▶ [Exercise directions]: Return all of the entries word for word, but omit the pictures they contain.

Part of a data file
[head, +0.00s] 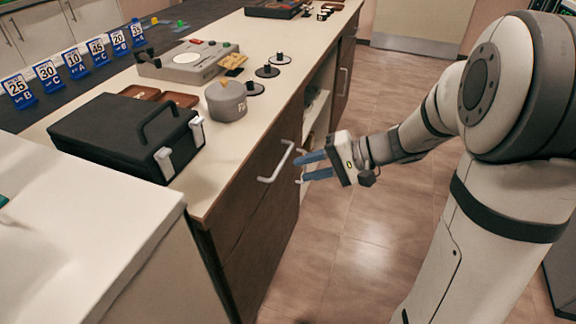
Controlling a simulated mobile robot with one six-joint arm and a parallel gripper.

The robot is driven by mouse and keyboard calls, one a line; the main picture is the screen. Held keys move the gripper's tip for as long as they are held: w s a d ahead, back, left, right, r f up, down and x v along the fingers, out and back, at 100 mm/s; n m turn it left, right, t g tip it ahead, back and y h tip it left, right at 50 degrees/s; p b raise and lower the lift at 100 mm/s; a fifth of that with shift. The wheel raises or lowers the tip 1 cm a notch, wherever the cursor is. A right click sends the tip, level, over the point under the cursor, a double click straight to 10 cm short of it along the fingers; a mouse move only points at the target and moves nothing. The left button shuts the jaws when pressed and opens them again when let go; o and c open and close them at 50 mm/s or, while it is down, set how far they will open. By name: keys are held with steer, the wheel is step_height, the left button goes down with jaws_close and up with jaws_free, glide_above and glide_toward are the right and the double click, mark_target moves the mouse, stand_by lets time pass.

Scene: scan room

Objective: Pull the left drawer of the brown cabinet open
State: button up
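The brown cabinet (228,292) stands under a pale countertop and shows its dark front at a steep angle. The left drawer front (248,203) looks flush with the cabinet. Its pale bar handle (276,164) sticks out toward the aisle. My gripper (301,168) is just right of this handle, with two blue fingers pointing left toward it. The fingers are apart with nothing seen between them. They look close to the handle but not around it; the exact gap cannot be told. A second pale handle part shows beside the fingertips, partly hidden by them.
On the countertop are a black case (118,137), a grey round pot (226,101), a grey device (188,62) and several black discs. An open shelf (314,112) and another handle (343,82) lie farther along. A white counter (70,238) is at near left. The floor (385,235) is clear.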

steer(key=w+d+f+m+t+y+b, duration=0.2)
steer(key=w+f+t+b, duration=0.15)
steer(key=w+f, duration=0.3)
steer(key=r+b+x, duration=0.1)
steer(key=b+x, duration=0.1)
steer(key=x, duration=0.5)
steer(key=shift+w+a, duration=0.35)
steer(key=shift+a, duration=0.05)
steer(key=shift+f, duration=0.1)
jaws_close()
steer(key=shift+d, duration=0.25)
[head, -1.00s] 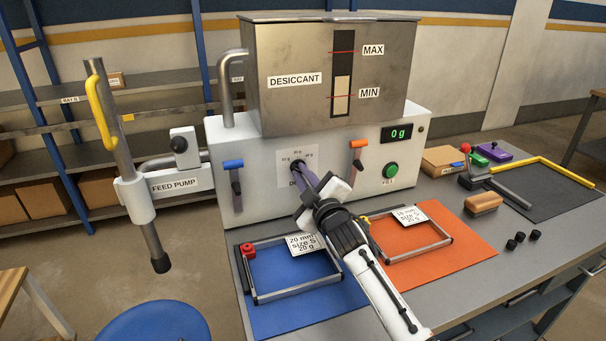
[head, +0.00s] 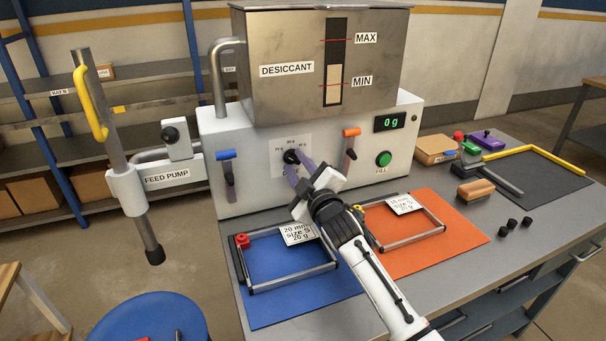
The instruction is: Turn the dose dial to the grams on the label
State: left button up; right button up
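The dose dial (head: 291,157) is a small black knob on a white plate on the front of the desiccant machine (head: 240,170). Gram marks ring it, too small to read surely; its pointer direction cannot be made out. My right gripper (head: 297,163) is at the dial, its two purple fingers spread apart with the knob showing between their tips. Contact cannot be told. One label (head: 299,234) at the blue mat reads 20 mm, size S, 20 g. Another label (head: 404,204) at the orange mat appears to read 16 mm, size S, 20 g. My left gripper is out of view.
A blue-handled lever (head: 227,167) and an orange-handled lever (head: 350,145) flank the dial. The green FILL button (head: 383,159) sits below a display (head: 389,122) reading 0 g. Metal frames lie on the blue mat (head: 270,312) and orange mat (head: 462,234).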

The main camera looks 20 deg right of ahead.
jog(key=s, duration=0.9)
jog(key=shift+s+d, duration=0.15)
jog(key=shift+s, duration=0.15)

▶ [Result]:
[head, +0.00s] 
Controlling a simulated mobile robot with one six-joint arm and a parallel gripper.

The robot is driven by mouse and keyboard calls, one a line; the main picture is the screen. Held keys move the gripper's tip for as long as they are held: w s a d ahead, back, left, right, r f up, down and x v along the fingers, out and back, at 100 mm/s; n m turn it left, right, t g tip it ahead, back and y h tip it left, right at 50 degrees/s; p b raise and lower the lift at 100 mm/s; a fifth of that with shift. The wheel raises or lowers the tip 1 cm a notch, wherever the cursor is. A right click sends the tip, level, over the point under the cursor, a double click straight to 10 cm short of it along the fingers; a mouse move only points at the target and moves nothing. The left button shuts the jaws when pressed and opens them again when let go; o and c open and close them at 50 mm/s or, while it is down, set how far they will open. By name: keys are held with steer, the wheel is step_height, the left button goes down with jaws_close and up with jaws_free, glide_above and glide_toward are the right and the double click, mark_target moves the mouse, stand_by lets time pass.

Scene: scan room

Objective: Pull the left drawer of the brown cabinet open
State: button up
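The brown cabinet (228,292) stands under a pale countertop and shows its dark front at a steep angle. The left drawer front (248,203) looks flush with the cabinet. Its pale bar handle (276,164) sticks out toward the aisle. My gripper (301,168) is just right of this handle, with two blue fingers pointing left toward it. The fingers are apart with nothing seen between them. They look close to the handle but not around it; the exact gap cannot be told. A second pale handle part shows beside the fingertips, partly hidden by them.
On the countertop are a black case (118,137), a grey round pot (226,101), a grey device (188,62) and several black discs. An open shelf (314,112) and another handle (343,82) lie farther along. A white counter (70,238) is at near left. The floor (385,235) is clear.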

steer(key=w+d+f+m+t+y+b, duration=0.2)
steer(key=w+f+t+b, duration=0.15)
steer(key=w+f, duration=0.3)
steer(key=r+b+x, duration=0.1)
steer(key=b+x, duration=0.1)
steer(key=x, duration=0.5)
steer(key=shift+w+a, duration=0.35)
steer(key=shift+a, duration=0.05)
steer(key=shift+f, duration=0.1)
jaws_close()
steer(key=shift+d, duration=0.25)
[head, -1.00s] 
[head, +0.00s] 
The instruction is: Turn the dose dial to the grams on the label
State: left button up; right button up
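The dose dial (head: 291,157) is a small black knob on a white plate on the front of the desiccant machine (head: 240,170). Gram marks ring it, too small to read surely; its pointer direction cannot be made out. My right gripper (head: 297,163) is at the dial, its two purple fingers spread apart with the knob showing between their tips. Contact cannot be told. One label (head: 299,234) at the blue mat reads 20 mm, size S, 20 g. Another label (head: 404,204) at the orange mat appears to read 16 mm, size S, 20 g. My left gripper is out of view.
A blue-handled lever (head: 227,167) and an orange-handled lever (head: 350,145) flank the dial. The green FILL button (head: 383,159) sits below a display (head: 389,122) reading 0 g. Metal frames lie on the blue mat (head: 270,312) and orange mat (head: 462,234).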

The main camera looks 20 deg right of ahead.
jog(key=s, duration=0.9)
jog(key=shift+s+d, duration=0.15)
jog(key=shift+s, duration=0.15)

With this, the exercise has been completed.